Print the line that contains "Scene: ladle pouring" and every line after it through the last line of the records below, exactly as written and nothing else.

━━ PROVIDED DATA

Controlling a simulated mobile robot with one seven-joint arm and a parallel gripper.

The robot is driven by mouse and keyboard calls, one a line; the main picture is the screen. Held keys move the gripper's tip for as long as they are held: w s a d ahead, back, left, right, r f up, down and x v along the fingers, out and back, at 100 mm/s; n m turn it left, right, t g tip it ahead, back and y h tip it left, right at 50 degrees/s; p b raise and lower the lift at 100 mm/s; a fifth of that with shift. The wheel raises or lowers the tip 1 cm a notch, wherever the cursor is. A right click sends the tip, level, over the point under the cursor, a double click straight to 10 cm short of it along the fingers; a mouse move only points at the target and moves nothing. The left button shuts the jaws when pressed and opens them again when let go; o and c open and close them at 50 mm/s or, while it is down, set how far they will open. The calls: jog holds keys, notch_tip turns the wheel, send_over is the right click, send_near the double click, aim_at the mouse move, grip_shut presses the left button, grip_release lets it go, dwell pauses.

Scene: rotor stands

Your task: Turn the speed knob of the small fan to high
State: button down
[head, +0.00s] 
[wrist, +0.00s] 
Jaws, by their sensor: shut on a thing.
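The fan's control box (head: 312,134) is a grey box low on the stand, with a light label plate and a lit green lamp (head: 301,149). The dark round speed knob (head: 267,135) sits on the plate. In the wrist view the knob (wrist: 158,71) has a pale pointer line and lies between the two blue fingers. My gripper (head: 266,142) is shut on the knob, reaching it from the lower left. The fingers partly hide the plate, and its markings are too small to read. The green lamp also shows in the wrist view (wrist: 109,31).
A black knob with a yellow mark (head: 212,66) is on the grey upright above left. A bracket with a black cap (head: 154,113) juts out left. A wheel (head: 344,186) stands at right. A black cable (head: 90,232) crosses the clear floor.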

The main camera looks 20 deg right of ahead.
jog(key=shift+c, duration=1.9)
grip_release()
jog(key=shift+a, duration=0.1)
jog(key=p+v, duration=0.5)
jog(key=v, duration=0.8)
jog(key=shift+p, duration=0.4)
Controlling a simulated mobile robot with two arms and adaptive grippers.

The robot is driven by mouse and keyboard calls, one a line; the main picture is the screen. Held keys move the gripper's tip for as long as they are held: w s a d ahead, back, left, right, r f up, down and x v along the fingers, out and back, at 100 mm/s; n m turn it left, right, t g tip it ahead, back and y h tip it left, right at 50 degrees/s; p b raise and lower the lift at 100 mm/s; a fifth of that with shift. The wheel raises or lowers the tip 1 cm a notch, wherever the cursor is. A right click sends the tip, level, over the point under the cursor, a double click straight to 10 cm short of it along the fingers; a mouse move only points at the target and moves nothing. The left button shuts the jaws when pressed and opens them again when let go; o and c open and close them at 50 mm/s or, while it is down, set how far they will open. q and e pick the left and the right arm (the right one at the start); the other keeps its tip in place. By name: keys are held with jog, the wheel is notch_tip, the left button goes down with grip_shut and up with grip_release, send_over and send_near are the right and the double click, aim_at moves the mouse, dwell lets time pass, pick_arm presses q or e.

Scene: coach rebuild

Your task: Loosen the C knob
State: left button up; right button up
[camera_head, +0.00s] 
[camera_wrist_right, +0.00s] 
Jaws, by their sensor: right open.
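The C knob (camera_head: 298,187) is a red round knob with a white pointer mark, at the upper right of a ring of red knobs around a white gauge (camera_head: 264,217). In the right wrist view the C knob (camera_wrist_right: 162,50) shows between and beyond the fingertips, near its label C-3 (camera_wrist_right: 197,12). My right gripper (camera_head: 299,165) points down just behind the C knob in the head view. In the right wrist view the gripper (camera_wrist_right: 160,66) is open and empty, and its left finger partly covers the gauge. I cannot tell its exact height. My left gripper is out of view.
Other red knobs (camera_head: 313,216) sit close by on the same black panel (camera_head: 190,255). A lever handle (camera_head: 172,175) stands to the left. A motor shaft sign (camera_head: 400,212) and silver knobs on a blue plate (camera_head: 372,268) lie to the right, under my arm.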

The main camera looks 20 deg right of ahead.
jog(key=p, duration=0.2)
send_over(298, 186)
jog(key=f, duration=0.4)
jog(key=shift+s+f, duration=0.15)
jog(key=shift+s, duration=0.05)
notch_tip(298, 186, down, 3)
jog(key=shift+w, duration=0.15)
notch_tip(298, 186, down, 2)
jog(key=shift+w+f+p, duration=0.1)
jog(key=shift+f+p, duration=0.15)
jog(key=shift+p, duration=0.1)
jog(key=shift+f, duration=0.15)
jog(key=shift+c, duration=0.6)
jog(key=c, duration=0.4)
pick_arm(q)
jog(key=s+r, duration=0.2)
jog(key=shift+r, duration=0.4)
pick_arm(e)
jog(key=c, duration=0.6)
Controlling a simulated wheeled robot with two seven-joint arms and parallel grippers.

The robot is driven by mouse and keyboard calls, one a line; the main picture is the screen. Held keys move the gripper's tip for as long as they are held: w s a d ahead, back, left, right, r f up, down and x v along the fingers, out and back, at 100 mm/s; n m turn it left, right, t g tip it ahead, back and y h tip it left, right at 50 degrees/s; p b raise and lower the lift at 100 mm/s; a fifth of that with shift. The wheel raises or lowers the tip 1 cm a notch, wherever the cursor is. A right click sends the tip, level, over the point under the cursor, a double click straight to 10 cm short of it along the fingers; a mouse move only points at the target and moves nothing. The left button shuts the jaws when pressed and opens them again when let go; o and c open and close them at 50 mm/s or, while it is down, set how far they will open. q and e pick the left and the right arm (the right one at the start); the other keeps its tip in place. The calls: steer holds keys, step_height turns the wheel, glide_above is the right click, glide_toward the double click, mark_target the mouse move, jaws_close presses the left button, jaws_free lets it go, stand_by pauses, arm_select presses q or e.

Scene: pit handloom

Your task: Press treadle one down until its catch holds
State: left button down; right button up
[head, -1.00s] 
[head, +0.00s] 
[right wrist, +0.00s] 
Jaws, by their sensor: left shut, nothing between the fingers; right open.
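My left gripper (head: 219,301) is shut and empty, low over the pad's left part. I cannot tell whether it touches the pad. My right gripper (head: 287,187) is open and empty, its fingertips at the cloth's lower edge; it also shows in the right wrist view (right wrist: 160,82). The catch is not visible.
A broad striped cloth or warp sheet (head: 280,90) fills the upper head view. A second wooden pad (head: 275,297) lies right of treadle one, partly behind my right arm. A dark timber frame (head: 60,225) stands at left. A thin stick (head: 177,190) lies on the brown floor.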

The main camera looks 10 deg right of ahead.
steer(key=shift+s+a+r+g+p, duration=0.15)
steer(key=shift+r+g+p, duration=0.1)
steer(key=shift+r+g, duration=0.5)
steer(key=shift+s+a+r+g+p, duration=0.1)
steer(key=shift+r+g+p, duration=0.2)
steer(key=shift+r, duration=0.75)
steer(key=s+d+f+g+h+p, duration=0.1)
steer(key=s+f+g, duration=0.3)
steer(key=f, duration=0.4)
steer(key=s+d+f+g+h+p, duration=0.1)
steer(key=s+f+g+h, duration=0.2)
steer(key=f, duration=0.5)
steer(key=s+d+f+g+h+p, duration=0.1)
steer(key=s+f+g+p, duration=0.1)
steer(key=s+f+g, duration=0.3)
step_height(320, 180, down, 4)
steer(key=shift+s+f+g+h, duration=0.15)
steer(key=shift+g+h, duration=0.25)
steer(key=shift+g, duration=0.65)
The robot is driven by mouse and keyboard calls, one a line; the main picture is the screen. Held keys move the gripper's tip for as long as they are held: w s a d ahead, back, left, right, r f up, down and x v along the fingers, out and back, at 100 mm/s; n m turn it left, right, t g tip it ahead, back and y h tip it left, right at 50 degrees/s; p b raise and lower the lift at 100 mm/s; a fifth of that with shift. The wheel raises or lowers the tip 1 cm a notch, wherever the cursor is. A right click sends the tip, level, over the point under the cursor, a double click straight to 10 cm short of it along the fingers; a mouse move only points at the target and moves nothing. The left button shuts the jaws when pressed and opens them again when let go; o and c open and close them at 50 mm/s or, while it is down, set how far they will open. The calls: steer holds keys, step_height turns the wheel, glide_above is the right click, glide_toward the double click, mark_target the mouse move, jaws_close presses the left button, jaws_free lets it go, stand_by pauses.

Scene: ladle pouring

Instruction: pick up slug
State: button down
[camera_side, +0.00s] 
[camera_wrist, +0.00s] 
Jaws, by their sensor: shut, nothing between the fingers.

━━━━

TASK ANSWER -
Scene: ladle pouring

Instruction: pick up slug
State: button down
[camera_side, +0.00s] 
[camera_wrist, +0.00s] 
Jaws, by their sensor: shut, nothing between the fingers.

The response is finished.